Posted: Tuesday, March 16 2010. 19:50

Caesar’s Favourite Wine May Return in Sicily

Mamertino, the wine drunk by the Roman emperor Julius Caesar in the first century B.C. may soon become a reality, if Planeta winery succeeds in their efforts to grow vine in a vineyard they have just leased in the North of Sicily.

During a visit to the winery, Francesca Planeta, daughter of Diego Planeta, who looks after marketing, had hinted that big news could be announced in a week’s time but would not speculate any further. Apparently, the winery has sealed the deal with all the stakeholders.

Planeta continues its journey through the island’s enology, and after Sambuca, Menfi, Noto and Castiglione di Sicilia where it has its vineyards, is now trying to bring back Mamertino which, according to historical sources, represented the jewel in the crown of Sicilian viticulture during Roman times, together with Taormino. 

The area of the ‘archaeo-enology’ is Capo Milazzo (Messina), a high ridge of land running into water and almost an island, pointing north from Sicily and, apart from the Aeolian wines, the most northern point of the island for viticulture.
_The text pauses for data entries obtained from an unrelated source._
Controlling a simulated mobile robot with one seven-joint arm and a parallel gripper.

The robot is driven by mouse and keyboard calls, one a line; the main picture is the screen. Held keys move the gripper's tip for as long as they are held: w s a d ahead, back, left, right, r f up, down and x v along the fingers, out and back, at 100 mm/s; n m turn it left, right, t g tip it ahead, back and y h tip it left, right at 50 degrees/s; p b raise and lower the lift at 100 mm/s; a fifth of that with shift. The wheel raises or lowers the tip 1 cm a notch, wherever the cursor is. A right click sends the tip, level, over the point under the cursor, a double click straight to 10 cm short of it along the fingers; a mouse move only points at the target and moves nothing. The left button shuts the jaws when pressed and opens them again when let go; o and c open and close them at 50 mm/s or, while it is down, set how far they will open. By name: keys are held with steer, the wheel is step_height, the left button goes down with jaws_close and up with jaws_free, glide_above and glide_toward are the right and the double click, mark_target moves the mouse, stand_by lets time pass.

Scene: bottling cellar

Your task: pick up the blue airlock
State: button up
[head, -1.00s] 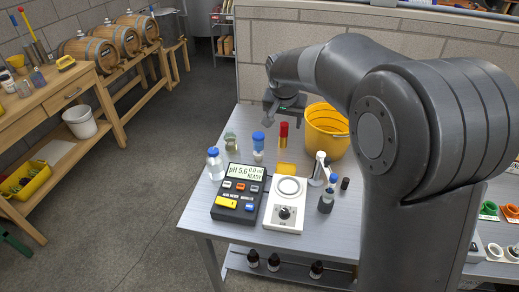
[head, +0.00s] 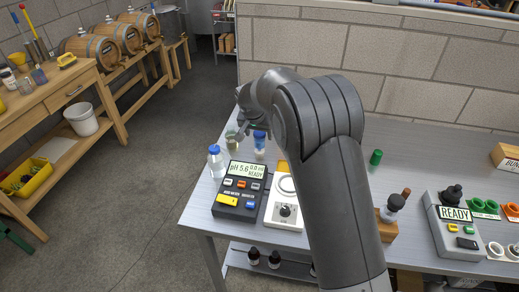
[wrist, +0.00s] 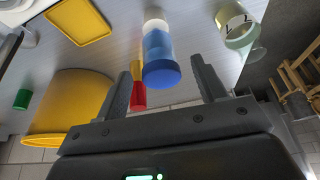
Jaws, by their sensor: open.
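The blue airlock (head: 259,137), with a dark blue cap and a pale lower end, stands on the bench behind the pH meter. In the wrist view the blue airlock (wrist: 157,48) shows between the tips of my gripper (wrist: 167,64). The fingers are apart, one on each side, with a visible gap to it on the right; on the left I cannot tell whether they touch. In the head view my gripper (head: 251,121) is just behind and above the airlock, partly hidden by my arm.
A pale glass jar (wrist: 238,27) stands close beside the airlock. A red-and-yellow item (wrist: 138,86) and a yellow bucket (wrist: 72,105) are near the fingers. A blue-capped bottle (head: 216,163), the pH meter (head: 241,190) and a white stirrer plate (head: 284,213) stand in front.

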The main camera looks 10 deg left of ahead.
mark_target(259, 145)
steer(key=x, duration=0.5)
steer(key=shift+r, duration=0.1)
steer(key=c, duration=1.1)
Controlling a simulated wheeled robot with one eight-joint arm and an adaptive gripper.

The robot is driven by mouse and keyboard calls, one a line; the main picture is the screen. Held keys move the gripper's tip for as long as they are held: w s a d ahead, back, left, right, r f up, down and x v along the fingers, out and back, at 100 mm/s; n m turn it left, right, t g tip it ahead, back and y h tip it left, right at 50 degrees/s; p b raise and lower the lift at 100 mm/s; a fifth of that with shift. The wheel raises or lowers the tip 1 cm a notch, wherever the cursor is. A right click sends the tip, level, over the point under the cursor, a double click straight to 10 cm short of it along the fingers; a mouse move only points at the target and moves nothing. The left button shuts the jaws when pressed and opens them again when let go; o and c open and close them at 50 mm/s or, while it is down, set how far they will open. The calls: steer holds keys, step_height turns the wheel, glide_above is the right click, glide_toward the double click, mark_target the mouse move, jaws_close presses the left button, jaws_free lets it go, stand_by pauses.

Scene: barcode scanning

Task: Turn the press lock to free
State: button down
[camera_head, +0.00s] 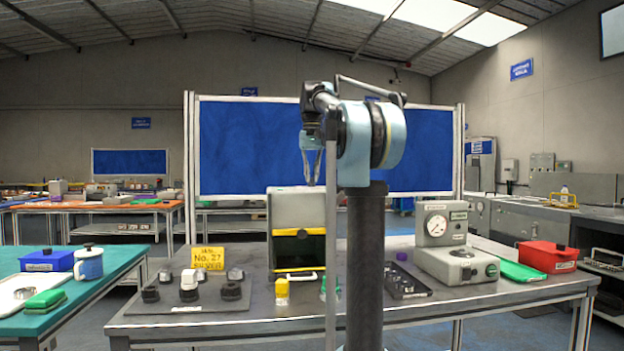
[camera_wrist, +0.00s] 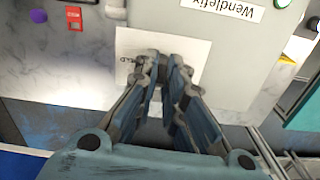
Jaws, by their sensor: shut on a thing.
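The grey press housing (camera_head: 300,207) with yellow trim stands on the middle table in the head view. My gripper (camera_head: 312,178) points down at its top from behind. In the wrist view the grey housing (camera_wrist: 222,75) carries a "Wendlefix" label (camera_wrist: 222,12) and a white plate (camera_wrist: 133,50) with small dark marks. My gripper (camera_wrist: 172,65) is shut at this plate, its fingertips around the place of the press lock. The fingers hide the lock, and its turned position cannot be read.
A yellow sign (camera_head: 208,258) and several small dark and white parts lie left of the press. A gauge unit (camera_head: 441,224), a dark tray (camera_head: 405,282) and a red box (camera_head: 547,256) are on the right.

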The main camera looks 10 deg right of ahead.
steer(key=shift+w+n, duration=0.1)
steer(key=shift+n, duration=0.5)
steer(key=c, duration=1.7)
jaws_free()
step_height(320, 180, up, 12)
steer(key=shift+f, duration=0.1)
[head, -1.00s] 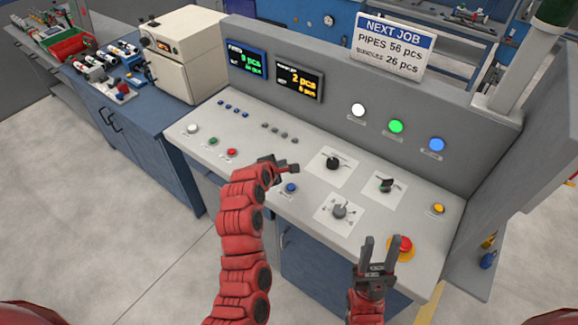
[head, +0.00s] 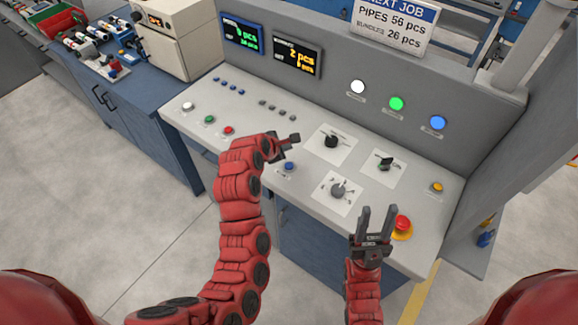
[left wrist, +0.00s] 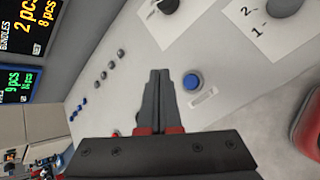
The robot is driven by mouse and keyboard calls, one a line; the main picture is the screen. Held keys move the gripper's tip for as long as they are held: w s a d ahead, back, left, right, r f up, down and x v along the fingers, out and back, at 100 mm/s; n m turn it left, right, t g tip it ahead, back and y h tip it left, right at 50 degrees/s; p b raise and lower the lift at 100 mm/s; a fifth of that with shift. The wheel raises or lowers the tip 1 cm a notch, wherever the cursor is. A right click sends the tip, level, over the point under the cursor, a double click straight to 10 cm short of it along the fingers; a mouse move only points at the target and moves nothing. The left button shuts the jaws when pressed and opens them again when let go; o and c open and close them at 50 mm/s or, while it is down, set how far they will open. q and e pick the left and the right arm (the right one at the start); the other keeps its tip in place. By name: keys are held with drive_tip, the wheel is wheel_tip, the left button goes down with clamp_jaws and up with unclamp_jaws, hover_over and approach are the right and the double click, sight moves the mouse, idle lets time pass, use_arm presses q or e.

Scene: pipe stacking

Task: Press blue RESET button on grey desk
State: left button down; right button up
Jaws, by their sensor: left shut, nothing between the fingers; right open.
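The blue button (head: 289,166) sits near the front edge of the grey desk (head: 262,122), with a small label beside it too blurred to read. In the left wrist view the blue button (left wrist: 193,81) is just to the right of my fingertips. My left gripper (head: 294,139) is shut and empty, above the desk and a little behind the blue button in the head view. It also shows in the left wrist view (left wrist: 159,75), apart from the button. My right gripper (head: 376,212) is open and empty near the desk's front edge, left of the red emergency button (head: 402,223).
Rotary switches (head: 331,141) stand right of my left gripper, one (head: 338,190) close to the blue button. White, green and red buttons (head: 228,130) line the desk's left front. An upright panel (head: 320,85) with screens and lamps stands behind.

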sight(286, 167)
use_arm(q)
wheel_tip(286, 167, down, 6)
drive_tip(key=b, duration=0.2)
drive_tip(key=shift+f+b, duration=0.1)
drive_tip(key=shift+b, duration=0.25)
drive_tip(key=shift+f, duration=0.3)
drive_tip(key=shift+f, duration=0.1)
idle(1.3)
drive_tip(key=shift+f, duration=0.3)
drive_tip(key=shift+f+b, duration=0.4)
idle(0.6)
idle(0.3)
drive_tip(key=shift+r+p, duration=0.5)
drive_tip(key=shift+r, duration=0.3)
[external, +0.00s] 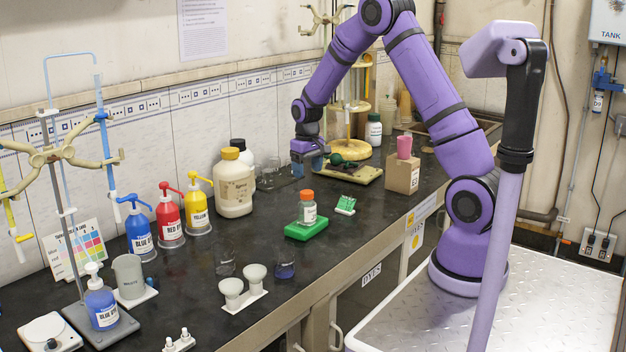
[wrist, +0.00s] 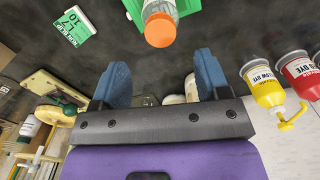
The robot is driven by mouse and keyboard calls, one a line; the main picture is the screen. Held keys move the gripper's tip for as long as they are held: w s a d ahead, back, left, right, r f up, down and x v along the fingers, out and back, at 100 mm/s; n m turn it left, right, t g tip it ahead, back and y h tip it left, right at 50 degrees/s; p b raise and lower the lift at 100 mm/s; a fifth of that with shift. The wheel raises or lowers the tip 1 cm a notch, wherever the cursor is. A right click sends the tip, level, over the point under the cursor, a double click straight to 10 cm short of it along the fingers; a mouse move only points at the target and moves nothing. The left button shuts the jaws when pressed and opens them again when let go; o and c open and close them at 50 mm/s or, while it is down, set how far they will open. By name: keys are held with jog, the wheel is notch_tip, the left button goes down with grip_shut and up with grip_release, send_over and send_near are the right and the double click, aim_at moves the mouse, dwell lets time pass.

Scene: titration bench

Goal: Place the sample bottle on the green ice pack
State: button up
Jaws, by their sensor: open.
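The sample bottle (external: 307,208), clear with a white label and an orange cap, stands upright on the green ice pack (external: 306,229) near the middle of the bench. In the wrist view the bottle's orange cap (wrist: 160,30) lies just beyond my fingertips, with part of the green ice pack (wrist: 189,7) behind it. My gripper (external: 309,168) is above the bench, behind the bottle and apart from it. In the wrist view my gripper (wrist: 162,80) has its two blue fingers spread, with nothing between them.
A small green-and-white card (external: 345,204) stands right of the ice pack. A cream jug (external: 234,182) and yellow (external: 198,208), red (external: 169,217) and blue (external: 139,232) dye bottles stand to the left. White cups (external: 243,289) are in front. A cardboard box (external: 402,172) stands at right.

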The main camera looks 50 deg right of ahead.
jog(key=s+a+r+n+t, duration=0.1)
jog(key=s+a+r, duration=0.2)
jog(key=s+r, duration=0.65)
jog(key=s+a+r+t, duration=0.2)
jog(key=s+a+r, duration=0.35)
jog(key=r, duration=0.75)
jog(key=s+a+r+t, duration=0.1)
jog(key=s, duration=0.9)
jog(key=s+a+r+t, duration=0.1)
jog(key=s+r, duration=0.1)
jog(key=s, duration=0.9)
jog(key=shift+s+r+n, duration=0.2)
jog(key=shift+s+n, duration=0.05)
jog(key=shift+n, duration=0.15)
Mamertino is the wine of warriors and remembered as such for its particular characteristics.  It was considered as one of the four best wines of Italy during the time of Julius Caesar who chose it to celebrate at the feast for his third Consulate, together with Falerno. 

He was considered the guardian of the vine, because he held it to be a way of linking man to the soil and an instrument of military defence, as the vine growers bitterly opposed any invaders who threatened their vines.

The Baronia of Capo Milazzo, a plateau of about 30 hA and owned by the Lucifero Foundation has leased the 9 hectares planted with vines to Planeta, with the rest covered with ancient olive trees and where cultivation has been  abandoned almost completely for many years.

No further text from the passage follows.